EXERCISE DESCRIPTION
Pull out every line with the word "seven".
··· EXERCISE MATERIAL ···
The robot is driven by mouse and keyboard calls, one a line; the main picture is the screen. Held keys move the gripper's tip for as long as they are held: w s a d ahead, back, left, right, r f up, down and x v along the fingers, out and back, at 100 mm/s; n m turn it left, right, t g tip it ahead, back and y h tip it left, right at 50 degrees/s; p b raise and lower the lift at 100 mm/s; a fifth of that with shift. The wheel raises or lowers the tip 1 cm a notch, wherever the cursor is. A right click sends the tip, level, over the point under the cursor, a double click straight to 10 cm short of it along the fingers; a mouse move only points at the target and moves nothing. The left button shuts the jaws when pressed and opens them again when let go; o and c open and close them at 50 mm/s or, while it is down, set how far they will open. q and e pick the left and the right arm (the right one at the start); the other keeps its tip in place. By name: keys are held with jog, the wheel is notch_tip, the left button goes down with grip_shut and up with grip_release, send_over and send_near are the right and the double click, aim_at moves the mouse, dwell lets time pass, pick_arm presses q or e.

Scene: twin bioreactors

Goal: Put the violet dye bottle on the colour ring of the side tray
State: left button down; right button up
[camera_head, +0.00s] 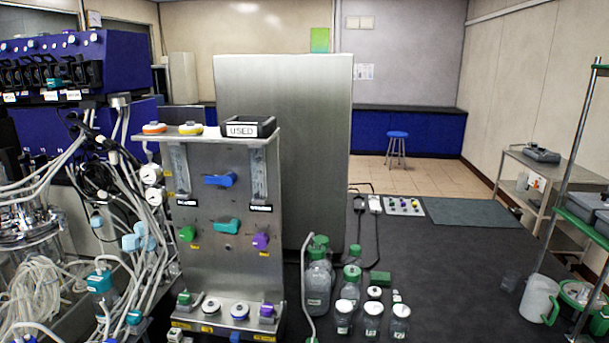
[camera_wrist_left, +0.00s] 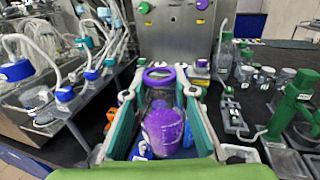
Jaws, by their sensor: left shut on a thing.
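The violet dye bottle (camera_wrist_left: 163,128) is clear, with violet contents and a violet collar at its top. My left gripper (camera_wrist_left: 162,92) is shut on it in the left wrist view, with one green-edged finger on each side. What lies directly under the bottle is mostly hidden. Neither gripper nor the bottle shows in the head view. A pale flat plate with several small coloured pieces (camera_head: 403,206) lies on the dark bench in the head view. I cannot tell whether it is the side tray, and I make out no colour ring.
A steel valve panel (camera_head: 220,215) stands in front, with a black USED bin (camera_head: 249,127) on top. Green-capped bottles (camera_head: 318,280) and small jars stand right of it. A green stand (camera_wrist_left: 292,105) is right of my gripper. Tubing crowds the left.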

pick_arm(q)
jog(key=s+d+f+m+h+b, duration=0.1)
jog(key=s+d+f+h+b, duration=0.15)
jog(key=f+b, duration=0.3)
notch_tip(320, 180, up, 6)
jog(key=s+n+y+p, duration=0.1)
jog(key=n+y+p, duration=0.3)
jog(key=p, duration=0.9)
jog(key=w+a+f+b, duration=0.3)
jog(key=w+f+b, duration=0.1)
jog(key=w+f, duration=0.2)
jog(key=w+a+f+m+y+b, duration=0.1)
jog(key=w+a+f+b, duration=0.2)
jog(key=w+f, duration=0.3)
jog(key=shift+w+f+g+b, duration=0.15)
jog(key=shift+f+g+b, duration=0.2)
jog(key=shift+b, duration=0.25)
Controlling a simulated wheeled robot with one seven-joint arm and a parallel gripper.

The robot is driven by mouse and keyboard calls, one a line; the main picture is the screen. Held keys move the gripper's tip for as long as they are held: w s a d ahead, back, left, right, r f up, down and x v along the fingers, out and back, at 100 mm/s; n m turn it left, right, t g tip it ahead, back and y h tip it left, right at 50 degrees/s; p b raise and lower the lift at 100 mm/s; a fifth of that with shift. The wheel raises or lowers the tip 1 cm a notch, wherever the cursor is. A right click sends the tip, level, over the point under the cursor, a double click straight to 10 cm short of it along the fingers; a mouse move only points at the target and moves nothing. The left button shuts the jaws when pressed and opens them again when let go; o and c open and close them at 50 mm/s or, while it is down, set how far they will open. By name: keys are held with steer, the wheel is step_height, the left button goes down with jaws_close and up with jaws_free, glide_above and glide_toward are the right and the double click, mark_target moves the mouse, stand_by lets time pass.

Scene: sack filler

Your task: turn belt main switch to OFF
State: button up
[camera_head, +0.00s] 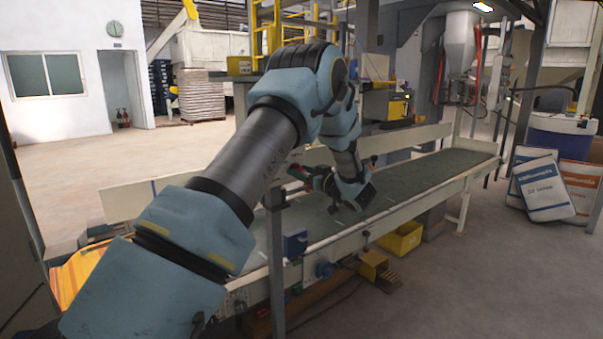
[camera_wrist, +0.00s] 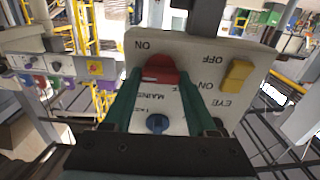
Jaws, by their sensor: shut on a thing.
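In the wrist view a pale control box (camera_wrist: 205,62) shows upside down. Its red switch (camera_wrist: 160,68), beside the word MAINS, sits between the green fingers of my gripper (camera_wrist: 160,77), which is shut on it. ON is readable by the red switch's upper left. The fingers hide part of the lettering on its other side, and I cannot tell which mark the switch points to. In the head view my gripper (camera_head: 300,173) is above the near side of the belt conveyor (camera_head: 420,178), and the switch is too small to make out there.
A yellow switch (camera_wrist: 237,75) labelled EYE, with OFF and ON, is right of the red one. A blue knob (camera_wrist: 157,123) lies between the fingers, nearer the palm. A grey post (camera_head: 276,265) stands before the conveyor. Sacks (camera_head: 542,188) lean at the right.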

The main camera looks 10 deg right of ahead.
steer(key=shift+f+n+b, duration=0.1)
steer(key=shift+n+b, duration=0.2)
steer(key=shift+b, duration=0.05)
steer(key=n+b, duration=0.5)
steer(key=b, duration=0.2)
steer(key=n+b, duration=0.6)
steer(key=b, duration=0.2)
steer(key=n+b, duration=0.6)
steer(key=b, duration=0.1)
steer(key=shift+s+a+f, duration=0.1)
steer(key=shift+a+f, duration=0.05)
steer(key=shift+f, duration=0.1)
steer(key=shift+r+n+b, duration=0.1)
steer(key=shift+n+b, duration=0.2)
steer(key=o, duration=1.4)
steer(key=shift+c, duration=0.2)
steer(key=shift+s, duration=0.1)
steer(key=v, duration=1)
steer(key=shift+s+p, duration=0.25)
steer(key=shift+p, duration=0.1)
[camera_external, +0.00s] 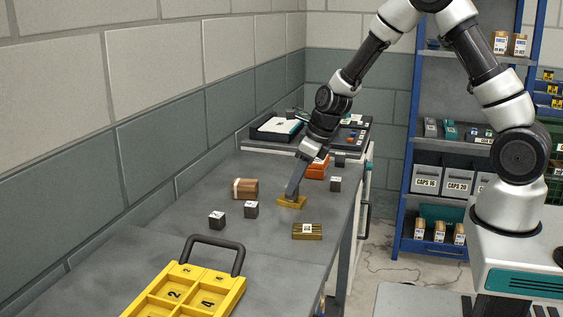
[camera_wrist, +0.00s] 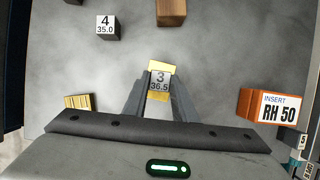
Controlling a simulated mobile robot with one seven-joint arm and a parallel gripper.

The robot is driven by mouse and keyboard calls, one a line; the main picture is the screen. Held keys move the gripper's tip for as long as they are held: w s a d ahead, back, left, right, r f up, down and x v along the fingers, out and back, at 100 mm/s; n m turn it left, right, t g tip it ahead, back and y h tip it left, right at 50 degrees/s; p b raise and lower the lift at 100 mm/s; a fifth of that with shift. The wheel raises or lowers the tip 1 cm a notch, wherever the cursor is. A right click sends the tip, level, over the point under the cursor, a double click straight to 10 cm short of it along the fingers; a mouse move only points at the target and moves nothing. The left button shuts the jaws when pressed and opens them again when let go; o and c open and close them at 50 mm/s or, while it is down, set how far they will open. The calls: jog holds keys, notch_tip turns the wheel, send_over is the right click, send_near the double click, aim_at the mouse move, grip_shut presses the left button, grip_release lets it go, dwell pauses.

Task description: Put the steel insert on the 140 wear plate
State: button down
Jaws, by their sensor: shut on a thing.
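My gripper (camera_wrist: 159,100) is shut on a small grey steel insert (camera_wrist: 160,80), whose top label reads 3 and 36.5. A yellow brass-coloured wear plate (camera_wrist: 159,65) shows around the insert, directly beneath it. In the external view my gripper (camera_external: 291,195) points down over this plate (camera_external: 287,204), which lies on the grey bench. Whether the insert touches the plate I cannot tell. A second, grooved brass-coloured plate (camera_external: 308,236) with a white label lies nearer the camera; it is at left in the wrist view (camera_wrist: 79,102). I cannot read 140 on either plate.
A grey cube labelled 4, 35.0 (camera_wrist: 105,30), another cube (camera_external: 217,221) and a brown block (camera_external: 245,189) lie left of my gripper. Behind are an orange RH 50 insert box (camera_external: 316,169) and a cube (camera_external: 336,184). A yellow numbered tray (camera_external: 187,291) stands in front.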

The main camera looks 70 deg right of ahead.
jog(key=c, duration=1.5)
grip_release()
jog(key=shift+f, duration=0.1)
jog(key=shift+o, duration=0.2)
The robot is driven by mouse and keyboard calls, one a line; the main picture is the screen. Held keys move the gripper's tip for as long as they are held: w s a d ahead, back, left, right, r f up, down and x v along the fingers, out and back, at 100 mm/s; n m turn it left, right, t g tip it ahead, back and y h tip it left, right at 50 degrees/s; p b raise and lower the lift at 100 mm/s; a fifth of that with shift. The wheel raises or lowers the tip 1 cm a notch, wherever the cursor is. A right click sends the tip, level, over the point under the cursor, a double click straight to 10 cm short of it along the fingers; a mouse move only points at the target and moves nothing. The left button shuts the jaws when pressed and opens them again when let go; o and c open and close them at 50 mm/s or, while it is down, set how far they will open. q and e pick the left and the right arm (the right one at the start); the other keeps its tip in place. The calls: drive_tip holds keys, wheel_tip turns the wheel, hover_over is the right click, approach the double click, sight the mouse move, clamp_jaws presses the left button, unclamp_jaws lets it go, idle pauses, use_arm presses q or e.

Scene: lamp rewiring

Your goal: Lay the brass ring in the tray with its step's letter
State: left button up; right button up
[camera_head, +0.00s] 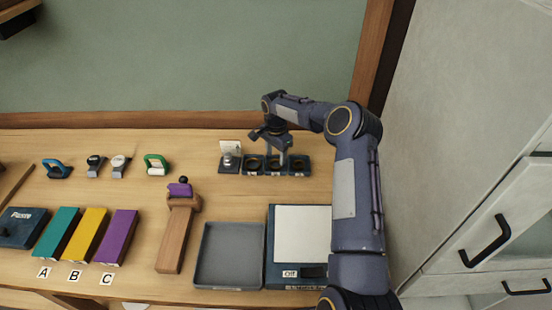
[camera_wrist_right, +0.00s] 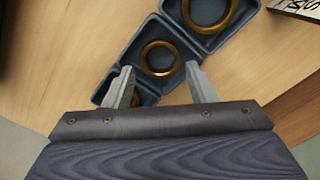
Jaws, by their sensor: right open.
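My right gripper (camera_wrist_right: 162,80) is open and empty, its fingers pointing at a row of small dark blue trays. In the head view the gripper (camera_head: 277,150) hangs over these trays at the back of the bench. A brass ring (camera_wrist_right: 160,58) lies in the middle tray, just beyond and between the fingertips. A second brass ring (camera_wrist_right: 208,12) lies in the adjoining tray. The third tray (camera_wrist_right: 105,90) is partly hidden by a finger. Small white labels on the trays are too small to read. My left gripper is out of view.
Teal (camera_head: 57,235), yellow (camera_head: 84,236) and purple (camera_head: 116,238) blocks stand by cards A, B and C. A grey tray (camera_head: 200,265) is empty. A wooden piece (camera_head: 176,240), green-handled clip (camera_head: 157,164) and blue-handled clip (camera_head: 57,169) lie on the bench. A cabinet (camera_head: 470,130) stands right.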

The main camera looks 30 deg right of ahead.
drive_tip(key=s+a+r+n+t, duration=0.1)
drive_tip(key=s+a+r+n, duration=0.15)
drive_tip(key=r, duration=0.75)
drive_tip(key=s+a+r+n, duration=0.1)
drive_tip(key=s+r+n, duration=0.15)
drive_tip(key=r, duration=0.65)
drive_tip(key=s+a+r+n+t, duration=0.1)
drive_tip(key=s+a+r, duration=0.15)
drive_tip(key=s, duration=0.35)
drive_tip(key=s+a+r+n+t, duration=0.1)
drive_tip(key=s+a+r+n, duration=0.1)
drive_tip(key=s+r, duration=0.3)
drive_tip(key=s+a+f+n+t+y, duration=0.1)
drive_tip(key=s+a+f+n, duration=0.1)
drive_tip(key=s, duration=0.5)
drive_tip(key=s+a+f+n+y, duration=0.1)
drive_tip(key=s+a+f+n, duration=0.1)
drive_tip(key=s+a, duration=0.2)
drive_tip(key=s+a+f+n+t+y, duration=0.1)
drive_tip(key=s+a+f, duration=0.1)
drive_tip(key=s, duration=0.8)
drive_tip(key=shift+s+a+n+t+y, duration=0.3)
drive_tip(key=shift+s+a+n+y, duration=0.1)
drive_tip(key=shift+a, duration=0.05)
···
SOLUTION
Controlling a simulated wheeled robot with one seven-joint arm and a parallel gripper.
Controlling a simulated mobile robot with one seven-joint arm and a parallel gripper.

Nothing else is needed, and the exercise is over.